Start Given material

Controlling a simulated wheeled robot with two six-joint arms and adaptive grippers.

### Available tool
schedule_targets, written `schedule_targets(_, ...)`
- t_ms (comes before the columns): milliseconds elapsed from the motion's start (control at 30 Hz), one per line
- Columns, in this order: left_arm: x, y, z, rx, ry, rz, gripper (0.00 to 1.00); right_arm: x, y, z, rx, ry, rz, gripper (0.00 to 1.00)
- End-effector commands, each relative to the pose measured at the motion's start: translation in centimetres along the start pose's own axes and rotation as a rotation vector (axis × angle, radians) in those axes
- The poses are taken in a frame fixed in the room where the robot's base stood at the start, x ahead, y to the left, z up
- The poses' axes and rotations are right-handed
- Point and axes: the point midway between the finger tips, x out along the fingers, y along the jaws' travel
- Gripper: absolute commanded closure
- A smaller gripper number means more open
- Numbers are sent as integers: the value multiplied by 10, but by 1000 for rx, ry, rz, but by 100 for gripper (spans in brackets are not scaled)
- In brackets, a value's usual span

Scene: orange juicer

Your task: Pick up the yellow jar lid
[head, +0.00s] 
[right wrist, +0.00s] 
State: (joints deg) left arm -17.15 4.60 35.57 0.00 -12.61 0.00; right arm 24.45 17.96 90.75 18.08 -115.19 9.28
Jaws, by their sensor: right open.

End Given material

• Instructions for the task:
Where a line above holds the string "open", show that line.

• Task solution:
- A smaller gripper number means more open
Jaws, by their sensor: right open.

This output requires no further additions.